### Data provided
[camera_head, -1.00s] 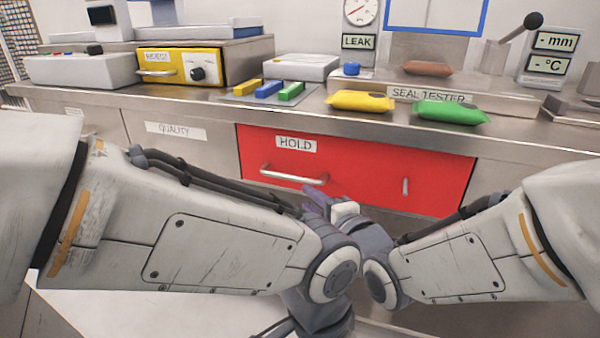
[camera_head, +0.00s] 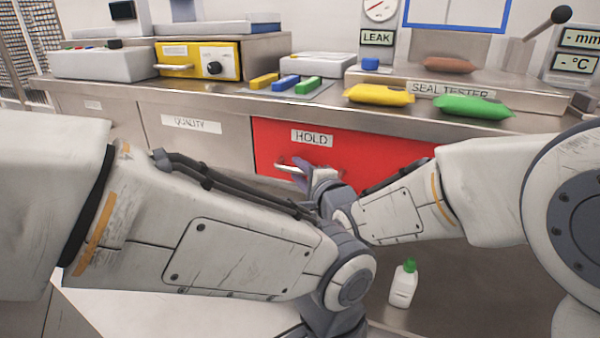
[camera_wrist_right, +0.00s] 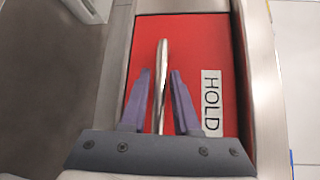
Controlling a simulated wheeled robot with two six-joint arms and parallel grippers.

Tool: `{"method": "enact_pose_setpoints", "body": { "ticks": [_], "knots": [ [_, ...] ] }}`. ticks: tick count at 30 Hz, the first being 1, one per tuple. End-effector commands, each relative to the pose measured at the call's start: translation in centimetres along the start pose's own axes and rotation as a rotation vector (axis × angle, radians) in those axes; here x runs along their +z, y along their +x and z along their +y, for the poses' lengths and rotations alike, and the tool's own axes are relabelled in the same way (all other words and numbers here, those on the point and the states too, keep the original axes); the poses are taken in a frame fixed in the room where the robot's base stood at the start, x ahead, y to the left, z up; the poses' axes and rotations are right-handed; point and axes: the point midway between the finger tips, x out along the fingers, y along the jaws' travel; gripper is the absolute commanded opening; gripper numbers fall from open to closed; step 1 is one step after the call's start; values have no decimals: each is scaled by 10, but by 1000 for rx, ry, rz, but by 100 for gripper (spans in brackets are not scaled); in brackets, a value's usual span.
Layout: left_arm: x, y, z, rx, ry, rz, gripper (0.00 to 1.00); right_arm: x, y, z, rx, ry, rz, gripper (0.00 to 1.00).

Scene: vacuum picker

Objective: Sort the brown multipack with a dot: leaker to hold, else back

### Exercise instructions
Extract every line from the one with "Scene: vacuum picker" down to the final line above, both included, exactly as written.

### Answer for the task
Scene: vacuum picker

Objective: Sort the brown multipack with a dot: leaker to hold, else back

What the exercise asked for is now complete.